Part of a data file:
↓
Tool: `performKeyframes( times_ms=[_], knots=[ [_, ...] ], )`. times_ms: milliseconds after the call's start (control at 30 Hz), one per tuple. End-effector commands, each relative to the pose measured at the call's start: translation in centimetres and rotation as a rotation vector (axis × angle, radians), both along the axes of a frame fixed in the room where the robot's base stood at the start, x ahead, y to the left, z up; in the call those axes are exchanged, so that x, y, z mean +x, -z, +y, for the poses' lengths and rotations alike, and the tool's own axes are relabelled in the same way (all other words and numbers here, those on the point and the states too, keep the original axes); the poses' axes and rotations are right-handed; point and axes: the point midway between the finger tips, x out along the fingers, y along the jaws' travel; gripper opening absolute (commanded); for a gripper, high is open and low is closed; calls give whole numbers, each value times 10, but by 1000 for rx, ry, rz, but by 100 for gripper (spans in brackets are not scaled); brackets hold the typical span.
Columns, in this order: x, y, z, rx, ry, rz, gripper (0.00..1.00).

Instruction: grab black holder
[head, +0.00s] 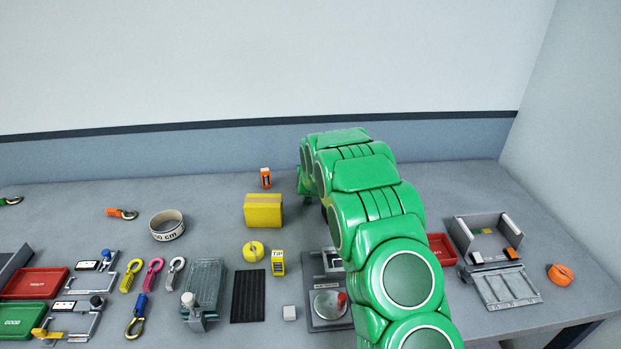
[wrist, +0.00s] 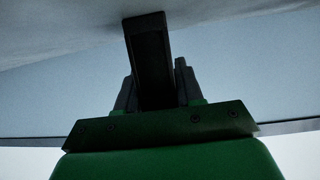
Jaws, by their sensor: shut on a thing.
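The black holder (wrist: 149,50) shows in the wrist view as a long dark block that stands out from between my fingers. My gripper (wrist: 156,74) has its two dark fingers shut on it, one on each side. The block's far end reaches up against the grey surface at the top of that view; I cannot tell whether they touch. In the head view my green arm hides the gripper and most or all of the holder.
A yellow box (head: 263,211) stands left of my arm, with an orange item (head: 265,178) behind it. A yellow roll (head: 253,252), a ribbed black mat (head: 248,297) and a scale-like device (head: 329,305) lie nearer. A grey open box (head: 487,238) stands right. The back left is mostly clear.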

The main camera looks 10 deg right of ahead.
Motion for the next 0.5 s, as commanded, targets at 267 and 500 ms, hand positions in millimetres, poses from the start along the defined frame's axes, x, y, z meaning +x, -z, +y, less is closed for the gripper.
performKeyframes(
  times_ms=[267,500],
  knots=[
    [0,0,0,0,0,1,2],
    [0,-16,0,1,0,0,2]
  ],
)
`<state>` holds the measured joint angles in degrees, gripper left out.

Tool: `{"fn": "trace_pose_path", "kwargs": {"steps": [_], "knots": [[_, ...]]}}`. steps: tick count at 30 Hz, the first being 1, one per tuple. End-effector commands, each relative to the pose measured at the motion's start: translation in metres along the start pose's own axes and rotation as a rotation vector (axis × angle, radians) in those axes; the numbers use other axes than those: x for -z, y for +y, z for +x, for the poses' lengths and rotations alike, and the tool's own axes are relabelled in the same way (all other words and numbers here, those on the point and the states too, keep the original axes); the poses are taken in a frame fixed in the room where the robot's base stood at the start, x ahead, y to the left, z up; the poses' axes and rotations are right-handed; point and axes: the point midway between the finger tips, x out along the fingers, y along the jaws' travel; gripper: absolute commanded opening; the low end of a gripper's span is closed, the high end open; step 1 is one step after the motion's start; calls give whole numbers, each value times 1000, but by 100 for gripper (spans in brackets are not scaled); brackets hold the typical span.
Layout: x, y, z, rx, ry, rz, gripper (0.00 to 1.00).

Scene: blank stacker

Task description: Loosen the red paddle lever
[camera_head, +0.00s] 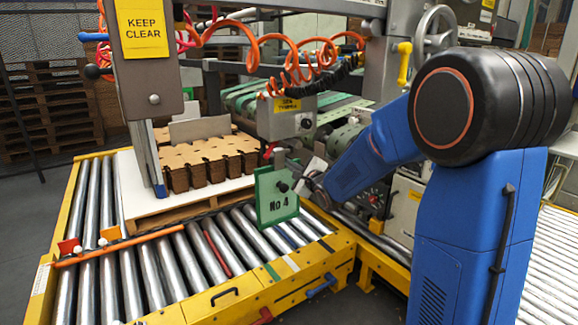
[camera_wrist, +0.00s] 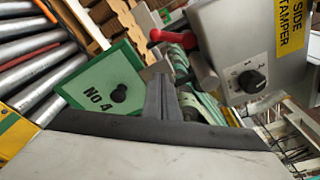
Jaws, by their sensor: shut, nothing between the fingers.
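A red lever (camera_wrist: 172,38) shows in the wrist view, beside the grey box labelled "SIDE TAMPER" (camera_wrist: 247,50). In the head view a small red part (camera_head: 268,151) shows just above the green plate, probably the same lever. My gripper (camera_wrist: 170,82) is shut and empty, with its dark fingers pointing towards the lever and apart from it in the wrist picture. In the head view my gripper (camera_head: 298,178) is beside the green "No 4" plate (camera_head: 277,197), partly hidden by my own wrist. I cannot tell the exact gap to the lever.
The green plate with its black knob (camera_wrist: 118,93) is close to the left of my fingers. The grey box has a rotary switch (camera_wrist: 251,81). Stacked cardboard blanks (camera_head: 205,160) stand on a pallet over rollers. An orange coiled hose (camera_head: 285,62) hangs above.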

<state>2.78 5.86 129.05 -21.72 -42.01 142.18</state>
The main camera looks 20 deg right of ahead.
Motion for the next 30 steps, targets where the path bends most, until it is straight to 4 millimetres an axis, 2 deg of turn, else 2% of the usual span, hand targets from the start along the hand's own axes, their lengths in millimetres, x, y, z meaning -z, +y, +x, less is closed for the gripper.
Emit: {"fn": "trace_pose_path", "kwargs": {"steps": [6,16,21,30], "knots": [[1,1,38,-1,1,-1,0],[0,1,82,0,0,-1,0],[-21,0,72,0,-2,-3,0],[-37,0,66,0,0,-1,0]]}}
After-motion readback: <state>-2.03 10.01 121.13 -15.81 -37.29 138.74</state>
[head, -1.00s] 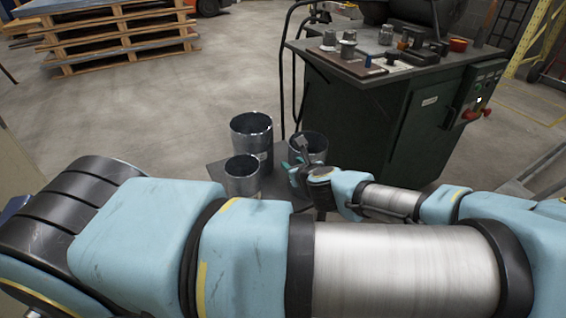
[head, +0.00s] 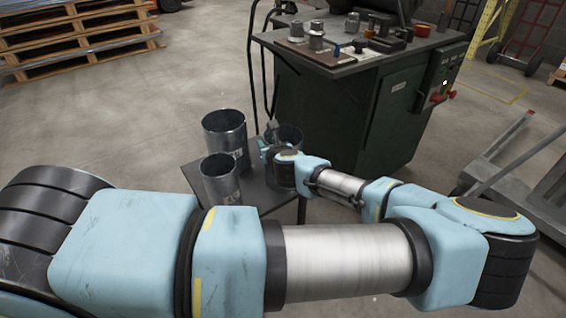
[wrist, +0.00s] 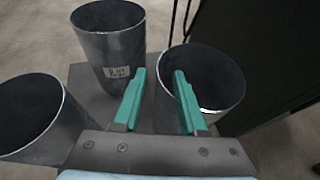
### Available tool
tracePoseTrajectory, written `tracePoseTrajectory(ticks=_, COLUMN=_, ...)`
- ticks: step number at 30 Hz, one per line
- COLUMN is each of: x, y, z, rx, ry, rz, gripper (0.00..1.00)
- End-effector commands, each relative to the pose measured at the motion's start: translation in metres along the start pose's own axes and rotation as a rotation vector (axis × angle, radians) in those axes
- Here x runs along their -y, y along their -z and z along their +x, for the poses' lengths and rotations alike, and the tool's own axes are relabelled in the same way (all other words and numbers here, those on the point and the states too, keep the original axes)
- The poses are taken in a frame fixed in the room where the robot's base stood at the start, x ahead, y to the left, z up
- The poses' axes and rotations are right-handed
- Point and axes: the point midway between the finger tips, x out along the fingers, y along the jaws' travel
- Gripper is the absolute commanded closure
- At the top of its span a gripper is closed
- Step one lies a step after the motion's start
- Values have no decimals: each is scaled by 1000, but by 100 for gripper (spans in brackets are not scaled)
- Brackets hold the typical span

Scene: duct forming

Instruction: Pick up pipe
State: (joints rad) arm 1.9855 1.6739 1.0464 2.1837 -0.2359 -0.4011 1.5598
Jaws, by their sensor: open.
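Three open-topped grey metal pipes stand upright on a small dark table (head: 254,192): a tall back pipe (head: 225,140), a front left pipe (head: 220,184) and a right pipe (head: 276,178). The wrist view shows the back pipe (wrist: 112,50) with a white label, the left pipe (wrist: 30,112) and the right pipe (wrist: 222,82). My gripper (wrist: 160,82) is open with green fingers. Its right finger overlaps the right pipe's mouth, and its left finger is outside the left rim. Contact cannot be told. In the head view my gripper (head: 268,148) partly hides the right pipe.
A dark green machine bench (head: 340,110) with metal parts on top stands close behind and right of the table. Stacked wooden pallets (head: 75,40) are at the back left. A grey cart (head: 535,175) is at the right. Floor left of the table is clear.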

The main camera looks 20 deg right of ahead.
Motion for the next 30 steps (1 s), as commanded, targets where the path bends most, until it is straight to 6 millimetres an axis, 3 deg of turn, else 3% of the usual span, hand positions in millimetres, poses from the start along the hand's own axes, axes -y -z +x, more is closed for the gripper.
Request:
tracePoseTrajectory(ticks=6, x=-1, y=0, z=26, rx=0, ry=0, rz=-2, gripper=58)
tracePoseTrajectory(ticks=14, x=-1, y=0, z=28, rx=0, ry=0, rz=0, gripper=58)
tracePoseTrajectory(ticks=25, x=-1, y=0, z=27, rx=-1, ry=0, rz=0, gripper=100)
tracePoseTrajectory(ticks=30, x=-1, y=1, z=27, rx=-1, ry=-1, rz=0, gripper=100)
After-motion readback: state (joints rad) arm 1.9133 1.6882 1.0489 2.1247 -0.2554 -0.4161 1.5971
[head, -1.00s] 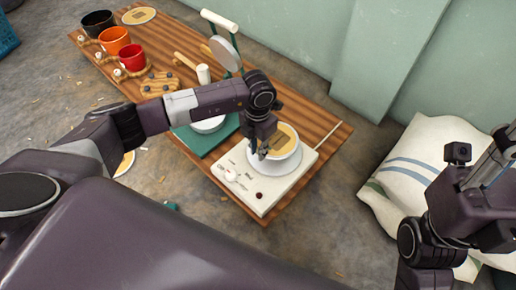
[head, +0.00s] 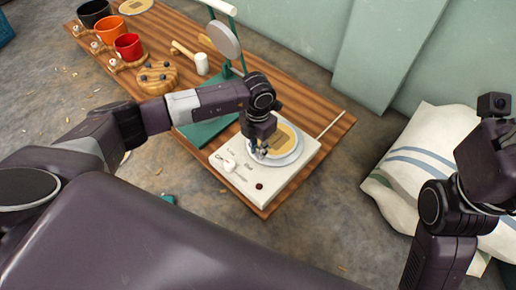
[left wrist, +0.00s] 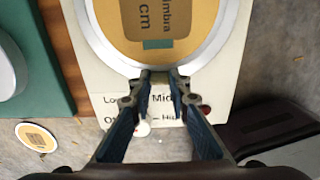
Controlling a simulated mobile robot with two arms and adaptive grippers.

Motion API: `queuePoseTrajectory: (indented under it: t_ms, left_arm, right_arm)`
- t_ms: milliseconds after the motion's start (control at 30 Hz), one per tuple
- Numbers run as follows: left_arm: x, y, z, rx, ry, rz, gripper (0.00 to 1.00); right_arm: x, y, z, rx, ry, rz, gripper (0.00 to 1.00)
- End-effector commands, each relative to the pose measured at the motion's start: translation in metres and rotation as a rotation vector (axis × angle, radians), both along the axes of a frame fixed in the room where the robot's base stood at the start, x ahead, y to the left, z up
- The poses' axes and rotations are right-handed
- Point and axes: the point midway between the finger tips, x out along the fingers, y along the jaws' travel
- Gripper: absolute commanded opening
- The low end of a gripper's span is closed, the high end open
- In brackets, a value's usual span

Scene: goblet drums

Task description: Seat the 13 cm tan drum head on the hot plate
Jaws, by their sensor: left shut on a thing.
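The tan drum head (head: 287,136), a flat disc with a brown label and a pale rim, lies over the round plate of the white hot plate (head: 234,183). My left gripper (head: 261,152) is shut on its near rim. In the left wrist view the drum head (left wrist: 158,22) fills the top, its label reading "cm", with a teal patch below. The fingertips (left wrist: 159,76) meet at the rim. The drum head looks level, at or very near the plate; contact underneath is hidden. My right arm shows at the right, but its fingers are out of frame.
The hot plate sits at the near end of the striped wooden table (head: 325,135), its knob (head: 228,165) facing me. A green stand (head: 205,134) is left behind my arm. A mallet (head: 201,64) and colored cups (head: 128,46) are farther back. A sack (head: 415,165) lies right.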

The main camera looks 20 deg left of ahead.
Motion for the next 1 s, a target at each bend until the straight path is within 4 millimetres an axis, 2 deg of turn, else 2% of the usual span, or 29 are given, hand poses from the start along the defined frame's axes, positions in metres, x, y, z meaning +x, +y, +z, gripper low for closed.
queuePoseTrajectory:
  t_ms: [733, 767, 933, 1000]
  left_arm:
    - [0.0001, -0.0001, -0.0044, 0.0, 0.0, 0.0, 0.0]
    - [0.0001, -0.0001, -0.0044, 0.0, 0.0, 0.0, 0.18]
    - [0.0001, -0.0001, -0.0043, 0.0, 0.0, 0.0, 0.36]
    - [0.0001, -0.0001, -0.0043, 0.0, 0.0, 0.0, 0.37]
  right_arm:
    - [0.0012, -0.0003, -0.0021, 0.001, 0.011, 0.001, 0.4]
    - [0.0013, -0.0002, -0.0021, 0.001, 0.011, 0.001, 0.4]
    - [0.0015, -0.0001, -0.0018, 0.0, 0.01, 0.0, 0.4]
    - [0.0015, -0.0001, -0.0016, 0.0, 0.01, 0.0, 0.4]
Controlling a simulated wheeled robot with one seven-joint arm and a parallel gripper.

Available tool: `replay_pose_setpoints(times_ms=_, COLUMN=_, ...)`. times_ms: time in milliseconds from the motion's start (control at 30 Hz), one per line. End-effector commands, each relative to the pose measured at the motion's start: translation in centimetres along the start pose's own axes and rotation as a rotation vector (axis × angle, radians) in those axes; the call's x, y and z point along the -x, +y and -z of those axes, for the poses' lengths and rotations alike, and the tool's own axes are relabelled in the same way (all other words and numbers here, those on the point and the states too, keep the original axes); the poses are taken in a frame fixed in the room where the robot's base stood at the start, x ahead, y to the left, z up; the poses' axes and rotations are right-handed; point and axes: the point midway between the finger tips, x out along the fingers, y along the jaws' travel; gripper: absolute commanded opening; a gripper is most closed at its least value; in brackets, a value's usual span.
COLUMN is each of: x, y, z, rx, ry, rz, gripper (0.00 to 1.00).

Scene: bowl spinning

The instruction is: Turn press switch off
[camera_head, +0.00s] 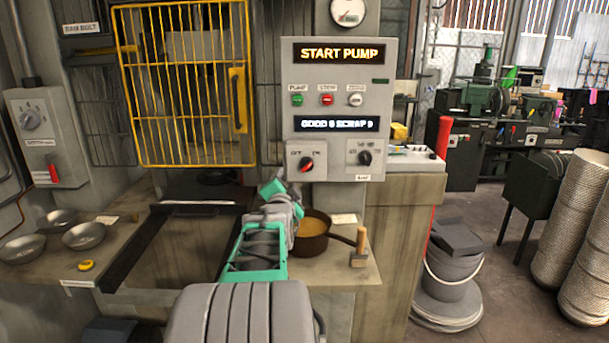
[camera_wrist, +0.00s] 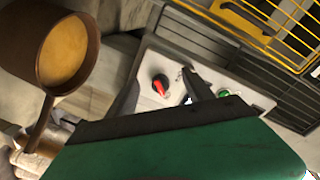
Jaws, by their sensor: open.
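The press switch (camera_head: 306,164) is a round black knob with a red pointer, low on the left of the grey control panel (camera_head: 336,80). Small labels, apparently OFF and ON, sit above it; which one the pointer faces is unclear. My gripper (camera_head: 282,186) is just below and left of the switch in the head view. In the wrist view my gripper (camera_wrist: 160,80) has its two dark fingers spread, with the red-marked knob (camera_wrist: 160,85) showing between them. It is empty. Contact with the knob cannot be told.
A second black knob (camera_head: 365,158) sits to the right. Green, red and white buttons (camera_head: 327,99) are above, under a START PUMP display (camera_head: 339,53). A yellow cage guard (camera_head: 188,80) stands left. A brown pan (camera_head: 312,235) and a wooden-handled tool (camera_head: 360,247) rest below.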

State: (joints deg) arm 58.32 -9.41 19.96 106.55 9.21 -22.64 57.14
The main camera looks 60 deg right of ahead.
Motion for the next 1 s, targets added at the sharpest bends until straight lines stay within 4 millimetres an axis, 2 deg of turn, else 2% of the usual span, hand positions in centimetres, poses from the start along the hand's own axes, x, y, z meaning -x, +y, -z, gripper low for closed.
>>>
↑
* _Work to complete_: From the line with "### Available tool" through the line with "State: (joints rad)", repeat every line exactly, both ends included, and nothing outside that range.

* _Result of the exercise_:
### Available tool
tracePoseTrajectory, written `tracePoseTrajectory(ticks=_, COLUMN=_, ...)`
- ticks: step number at 30 Hz, one per line
- COLUMN is each of: x, y, z, rx, ry, rz, gripper (0.00..1.00)
- End-effector commands, each relative to the pose measured at the motion's start: translation in metres along the start pose's own axes and rotation as a rotation vector (axis × angle, radians) in those axes
- Here x runs along their -y, y along their -z and z along their +x, for the poses' lengths and rotations alike, and the tool's own axes are relabelled in the same way (all other words and numbers here, those on the point and the states too, keep the original axes)
- The poses are taken in a frame fixed in the room where the robot's base stood at the start, x ahead, y to the left, z up
- The poses' axes and rotations are right-handed
- Point and axes: the point midway between the finger tips, x out along the fingers, y along the jaws' travel
- Gripper is the absolute commanded closure
- At the top of its span a gripper is closed
- Step one lies a step after the motion's start
- Values have no decimals: each is scaled by 1000, but by 100 for gripper (spans in brackets are not scaled)
- Brackets hold the typical span

Scene: duct forming

Instruction: Pick up pipe
State: (joints rad) arm 1.9855 1.6739 1.0464 2.1837 -0.2359 -0.4011 1.5598

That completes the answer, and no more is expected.